Yemen government calls for investigation into journalist’s killing
  • Nabil Hasan Al-Quaety was a finalist in Britain’s 2016 Rory Peck Award for his work covering Yemen’s long conflict with an entry the judges described as “rare and outstanding”

DUBAI: The Yemeni government has called for an investigation after a journalist was shot dead in the southern city of Aden.

Nabil Hasan Al-Quaety, a 34-year-old Yemeni videographer and photographer, who contributed to the international news agency AFP, as well as well as other major news organizations in the region, was shot while in his car by unknown assailants shortly after leaving his home on Tuesday.

“Targeting journalist Nabil Al-Quaety in an organized and planned assassination is an attack on the press in Yemen, and it reflects the failures and mistakes of all the warring parties,” Najib Ghallab, undersecretary at Yemen’s information ministry, told AFP.

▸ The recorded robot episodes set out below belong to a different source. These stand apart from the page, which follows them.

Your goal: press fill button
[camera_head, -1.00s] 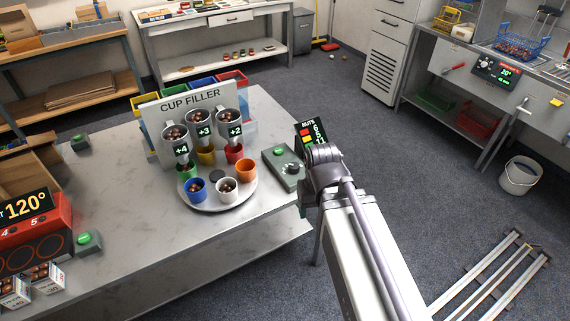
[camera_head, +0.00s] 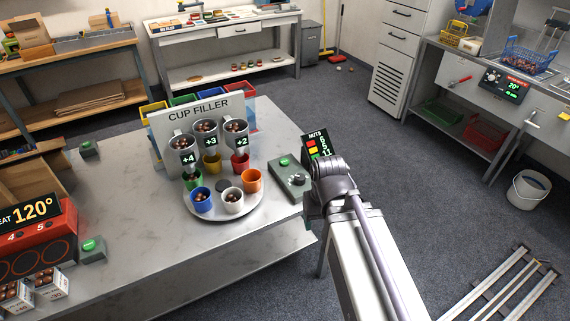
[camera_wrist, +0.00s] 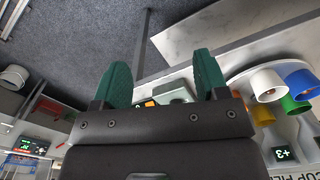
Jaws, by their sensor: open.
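The cup filler (camera_head: 240,106) has three nut hoppers marked +4, +3 and +2 over a round turntable (camera_head: 214,217). My gripper (camera_wrist: 163,78) shows two green fingers spread apart with nothing held. In the wrist view the grey box (camera_wrist: 174,93) appears between them. In the head view my wrist hides the fingers.
A nuts display (camera_head: 318,143) stands behind the box. Other green buttons sit near the red heater (camera_head: 40,240) and at the table's (camera_head: 145,255) back left (camera_head: 87,147). A white bucket (camera_head: 527,190) stands on the floor.

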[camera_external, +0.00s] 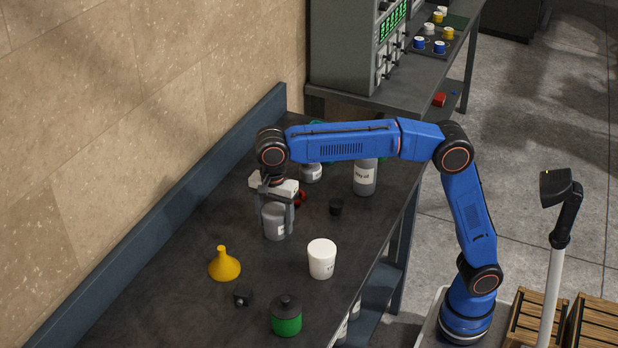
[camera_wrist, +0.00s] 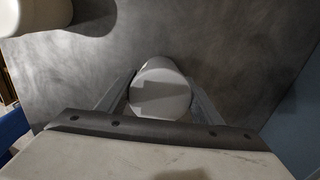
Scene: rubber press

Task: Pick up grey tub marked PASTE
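The grey tub (camera_external: 273,222) stands upright on the dark bench, with a small pale label on its right side that is too small to read. My gripper (camera_external: 276,212) is over it, pointing down, with one finger on each side of the tub. In the wrist view the tub's round grey lid (camera_wrist: 160,88) sits between the two fingers of my gripper (camera_wrist: 160,98). The fingers are very close to its sides, but I cannot tell whether they press on it. The tub's far side is hidden.
A white tub (camera_external: 321,258) stands to the right, a yellow funnel (camera_external: 224,265) to the left. A green-and-black jar (camera_external: 286,316) and a small black block (camera_external: 243,298) are nearer.

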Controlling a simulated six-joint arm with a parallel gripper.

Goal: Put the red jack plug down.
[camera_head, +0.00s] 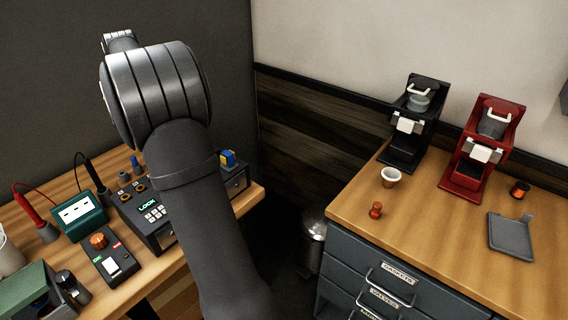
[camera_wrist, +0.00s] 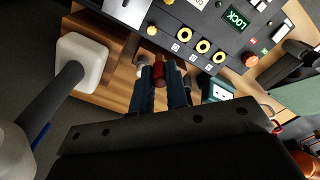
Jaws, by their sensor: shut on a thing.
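The red jack plug (camera_wrist: 160,77) is between the two dark fingers of my gripper (camera_wrist: 166,82) in the wrist view. My gripper is shut on it, and the wooden bench shows beyond. A dark control box (camera_wrist: 213,28) with yellow-ringed sockets (camera_wrist: 203,46) and a green LOCK display lies just past the fingertips. In the head view the same box (camera_head: 147,205) stands on the left bench. My arm hides my gripper and the red plug there. I cannot tell how high the plug is above the bench.
A teal meter (camera_head: 75,215), a red probe (camera_head: 32,213) and a switch box (camera_head: 113,265) with an orange knob crowd the left bench. Small grey and blue pieces (camera_head: 137,165) stand behind the control box. The right counter (camera_head: 430,225) holds two brewers, a cup and a grey tray.

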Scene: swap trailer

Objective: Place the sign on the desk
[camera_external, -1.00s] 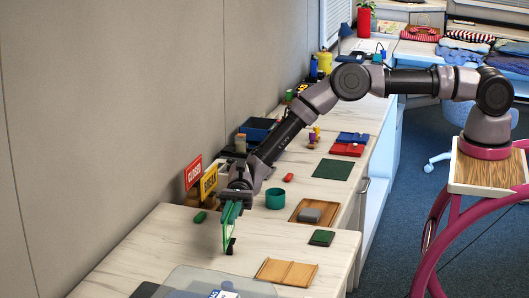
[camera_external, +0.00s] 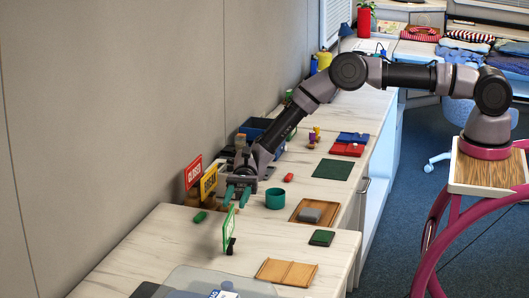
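A green-framed sign (camera_external: 228,223) stands upright on the white desk (camera_external: 185,240), on a small dark foot. It is seen nearly edge-on, so its face is hard to read. My gripper (camera_external: 237,199) is just above and behind the sign, pointing down. Its two teal fingers are spread apart with nothing between them. A red "CLOSED" sign (camera_external: 194,172) and a yellow sign (camera_external: 209,183) stand near the wall, left of my gripper.
A teal cup (camera_external: 275,198), a wooden tray (camera_external: 299,214) with a grey block, a green pad (camera_external: 321,237) and a wooden board (camera_external: 286,272) lie to the right. A green cylinder (camera_external: 199,217) lies left.

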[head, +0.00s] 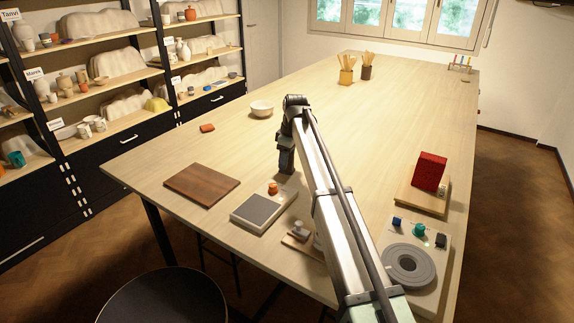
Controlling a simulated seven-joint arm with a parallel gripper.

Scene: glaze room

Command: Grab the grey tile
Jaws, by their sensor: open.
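A flat dark-grey square (257,209), the most tile-like grey thing in view, lies on a pale board (237,221) near the table's front edge. A small orange piece (273,188) sits at the board's far end. My gripper (286,172) points down above the table, just beyond the board and the orange piece. It is open, with nothing visible in it. My arm hides part of the table to the right of the board.
A brown wooden board (202,184) lies to the left. A white bowl (262,108) stands farther back. The table (390,110) beyond is largely clear.

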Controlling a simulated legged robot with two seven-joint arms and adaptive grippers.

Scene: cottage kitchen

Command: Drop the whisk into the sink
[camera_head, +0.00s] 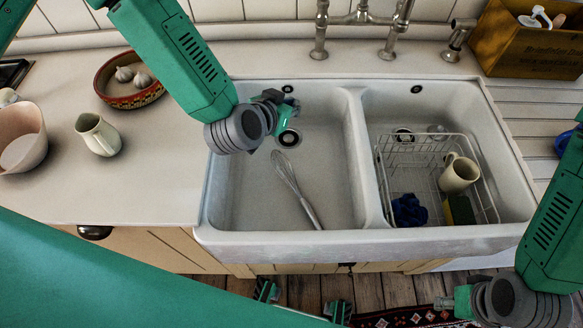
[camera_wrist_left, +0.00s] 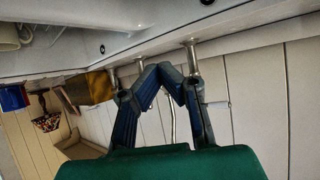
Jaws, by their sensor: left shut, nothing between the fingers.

“We condemn this crime against Quaety, whose work was to cover events and facts in pictures. It seems that his work has caused outrage among some extremist parties.”

Ghallab called for “a clear and transparent” investigation into the killing, and for the internationally recognized government and the southern separatists - who control Aden - to collaborate in the probe.

Quaety was married with three children and a fourth on the way.

Quaety was a finalist in Britain’s 2016 Rory Peck Award for his work covering Yemen’s long conflict with an entry the judges described as “rare and outstanding.”

AFP’s Global News Director Phil Chetwynd said the news network was “shocked by the senseless killing of a courageous journalist doing his job despite threats and intimidation.”

“Through his work with AFP over the past five years, Nabil had helped to show a global audience the full horror of the conflict in Yemen. The quality of his work had been widely recognized,” he said.